* BEGIN Source records *
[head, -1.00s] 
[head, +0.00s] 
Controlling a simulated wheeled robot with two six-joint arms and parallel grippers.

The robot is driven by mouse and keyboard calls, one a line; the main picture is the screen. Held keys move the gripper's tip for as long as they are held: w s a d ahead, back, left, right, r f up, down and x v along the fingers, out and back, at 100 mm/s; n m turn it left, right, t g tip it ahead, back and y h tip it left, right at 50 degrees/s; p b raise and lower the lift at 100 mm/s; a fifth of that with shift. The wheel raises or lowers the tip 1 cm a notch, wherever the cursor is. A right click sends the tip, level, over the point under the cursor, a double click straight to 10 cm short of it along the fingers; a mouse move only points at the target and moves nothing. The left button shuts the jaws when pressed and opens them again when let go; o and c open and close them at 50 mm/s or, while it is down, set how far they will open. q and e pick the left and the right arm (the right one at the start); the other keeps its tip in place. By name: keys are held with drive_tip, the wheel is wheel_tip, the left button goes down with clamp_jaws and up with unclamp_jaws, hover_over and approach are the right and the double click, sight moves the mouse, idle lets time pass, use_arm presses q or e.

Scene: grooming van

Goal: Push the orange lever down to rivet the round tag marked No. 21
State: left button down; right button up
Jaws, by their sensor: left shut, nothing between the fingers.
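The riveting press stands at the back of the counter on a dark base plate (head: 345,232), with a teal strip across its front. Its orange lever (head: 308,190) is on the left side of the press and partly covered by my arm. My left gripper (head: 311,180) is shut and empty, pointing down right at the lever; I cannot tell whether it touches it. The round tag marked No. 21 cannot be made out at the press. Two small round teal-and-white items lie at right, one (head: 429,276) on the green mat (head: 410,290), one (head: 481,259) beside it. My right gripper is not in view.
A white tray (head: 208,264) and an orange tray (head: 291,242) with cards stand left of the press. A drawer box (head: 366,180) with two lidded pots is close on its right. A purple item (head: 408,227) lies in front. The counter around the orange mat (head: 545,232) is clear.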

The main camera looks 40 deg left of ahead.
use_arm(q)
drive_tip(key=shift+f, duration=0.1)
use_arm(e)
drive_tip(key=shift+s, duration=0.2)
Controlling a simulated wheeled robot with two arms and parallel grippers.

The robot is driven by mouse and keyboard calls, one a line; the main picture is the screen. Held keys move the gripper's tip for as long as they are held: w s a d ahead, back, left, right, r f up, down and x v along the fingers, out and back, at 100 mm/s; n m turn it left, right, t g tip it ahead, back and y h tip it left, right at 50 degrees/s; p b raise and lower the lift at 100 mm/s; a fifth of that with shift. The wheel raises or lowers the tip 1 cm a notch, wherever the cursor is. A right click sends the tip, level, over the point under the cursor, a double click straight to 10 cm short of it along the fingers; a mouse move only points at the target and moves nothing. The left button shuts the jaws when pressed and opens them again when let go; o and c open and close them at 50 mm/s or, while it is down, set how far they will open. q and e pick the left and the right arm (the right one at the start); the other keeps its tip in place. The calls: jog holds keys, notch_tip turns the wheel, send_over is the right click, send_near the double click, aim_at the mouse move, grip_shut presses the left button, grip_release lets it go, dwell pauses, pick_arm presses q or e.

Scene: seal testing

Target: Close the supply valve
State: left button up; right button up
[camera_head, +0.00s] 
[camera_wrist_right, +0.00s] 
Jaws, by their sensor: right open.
* END Source records *
* BEGIN Source records *
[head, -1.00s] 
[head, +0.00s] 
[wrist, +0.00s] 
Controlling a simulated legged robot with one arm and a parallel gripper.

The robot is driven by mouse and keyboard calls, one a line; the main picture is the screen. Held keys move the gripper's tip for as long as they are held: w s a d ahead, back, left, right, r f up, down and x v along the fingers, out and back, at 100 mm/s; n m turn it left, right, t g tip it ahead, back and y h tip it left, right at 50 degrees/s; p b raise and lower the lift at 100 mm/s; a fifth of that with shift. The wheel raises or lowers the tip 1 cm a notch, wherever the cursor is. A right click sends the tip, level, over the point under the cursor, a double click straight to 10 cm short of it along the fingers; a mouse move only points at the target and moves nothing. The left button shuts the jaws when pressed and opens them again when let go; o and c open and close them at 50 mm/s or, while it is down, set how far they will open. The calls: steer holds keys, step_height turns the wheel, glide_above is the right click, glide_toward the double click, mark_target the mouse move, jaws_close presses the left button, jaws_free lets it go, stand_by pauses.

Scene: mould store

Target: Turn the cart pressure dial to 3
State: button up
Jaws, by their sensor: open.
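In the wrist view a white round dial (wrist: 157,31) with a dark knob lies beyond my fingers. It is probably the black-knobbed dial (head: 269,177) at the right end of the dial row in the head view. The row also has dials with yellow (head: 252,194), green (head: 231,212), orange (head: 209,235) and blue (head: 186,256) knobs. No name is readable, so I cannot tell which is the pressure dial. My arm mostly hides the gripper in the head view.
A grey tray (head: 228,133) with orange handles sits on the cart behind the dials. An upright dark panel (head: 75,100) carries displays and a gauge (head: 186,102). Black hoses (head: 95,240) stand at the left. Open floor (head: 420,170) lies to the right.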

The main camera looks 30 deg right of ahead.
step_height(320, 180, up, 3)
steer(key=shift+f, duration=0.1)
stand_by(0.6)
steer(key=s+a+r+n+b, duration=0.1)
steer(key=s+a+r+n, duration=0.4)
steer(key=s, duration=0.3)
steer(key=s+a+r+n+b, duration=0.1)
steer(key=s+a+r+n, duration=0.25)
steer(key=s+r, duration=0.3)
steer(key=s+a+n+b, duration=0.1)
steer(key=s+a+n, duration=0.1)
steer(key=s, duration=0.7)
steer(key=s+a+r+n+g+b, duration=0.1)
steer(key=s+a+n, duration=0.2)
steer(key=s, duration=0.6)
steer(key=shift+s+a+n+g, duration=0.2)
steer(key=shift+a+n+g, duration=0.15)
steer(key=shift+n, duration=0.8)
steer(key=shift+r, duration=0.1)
* END Source records *
Exercise directions: Will you return exactly the lines above from the one with "[wrist, +0.00s]" down to the one with "Controlling a simulated legged", counting both as part of the range?

Answer for the task:
[wrist, +0.00s] 
Controlling a simulated legged robot with one arm and a parallel gripper.

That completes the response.